** Short task **
Retype exactly the lines below, starting with the line that contains "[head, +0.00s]" and ending with the last line; leave out any pictures.
---
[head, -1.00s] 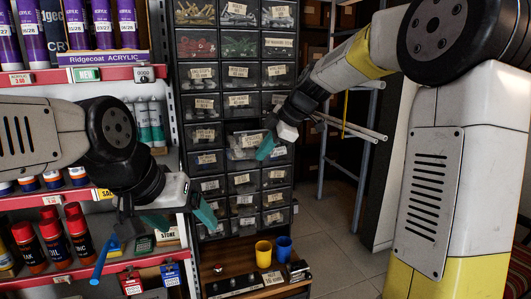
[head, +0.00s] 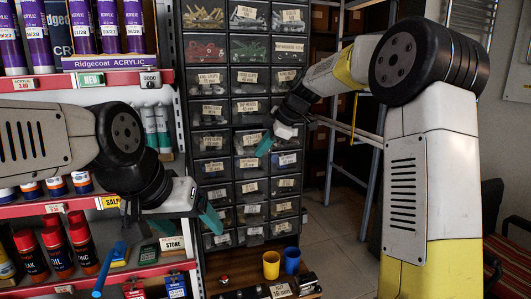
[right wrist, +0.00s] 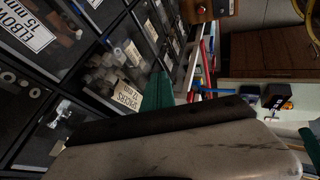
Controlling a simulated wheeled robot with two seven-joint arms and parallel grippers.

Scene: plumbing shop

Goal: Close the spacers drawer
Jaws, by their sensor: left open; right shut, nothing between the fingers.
---
** Completed exercise **
[head, +0.00s] 
[right wrist, +0.00s] 
Controlling a simulated wheeled robot with two seven-joint arms and parallel grippers.

Scene: plumbing shop

Goal: Close the spacers drawer
Jaws, by their sensor: left open; right shut, nothing between the fingers.

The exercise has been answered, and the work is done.